AIM OF THE TASK: Output exactly, and only, the lines from the line containing "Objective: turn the" through the line containing "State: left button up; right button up", both included.

DATA SEGMENT:
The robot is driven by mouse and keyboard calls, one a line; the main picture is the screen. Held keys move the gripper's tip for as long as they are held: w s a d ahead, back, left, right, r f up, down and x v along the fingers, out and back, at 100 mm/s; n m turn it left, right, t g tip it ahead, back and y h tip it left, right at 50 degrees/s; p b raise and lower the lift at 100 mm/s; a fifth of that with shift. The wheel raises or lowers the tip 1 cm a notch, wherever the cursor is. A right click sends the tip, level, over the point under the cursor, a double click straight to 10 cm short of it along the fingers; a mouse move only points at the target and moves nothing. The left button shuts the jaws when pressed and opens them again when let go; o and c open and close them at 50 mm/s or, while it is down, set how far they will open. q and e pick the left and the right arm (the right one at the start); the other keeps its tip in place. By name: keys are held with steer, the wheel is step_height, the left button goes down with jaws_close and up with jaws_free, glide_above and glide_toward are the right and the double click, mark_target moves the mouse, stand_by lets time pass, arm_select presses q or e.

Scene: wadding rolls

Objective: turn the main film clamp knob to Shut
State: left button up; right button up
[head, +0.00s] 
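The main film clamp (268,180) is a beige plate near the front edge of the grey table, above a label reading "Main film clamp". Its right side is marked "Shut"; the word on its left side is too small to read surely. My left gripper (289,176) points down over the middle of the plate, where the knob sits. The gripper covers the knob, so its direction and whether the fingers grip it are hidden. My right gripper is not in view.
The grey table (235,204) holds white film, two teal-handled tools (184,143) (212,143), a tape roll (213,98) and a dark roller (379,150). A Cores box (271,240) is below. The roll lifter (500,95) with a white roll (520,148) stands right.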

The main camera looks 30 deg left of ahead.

SOLUTION TO THE PROBLEM:
Objective: turn the main film clamp knob to Shut
State: left button up; right button up

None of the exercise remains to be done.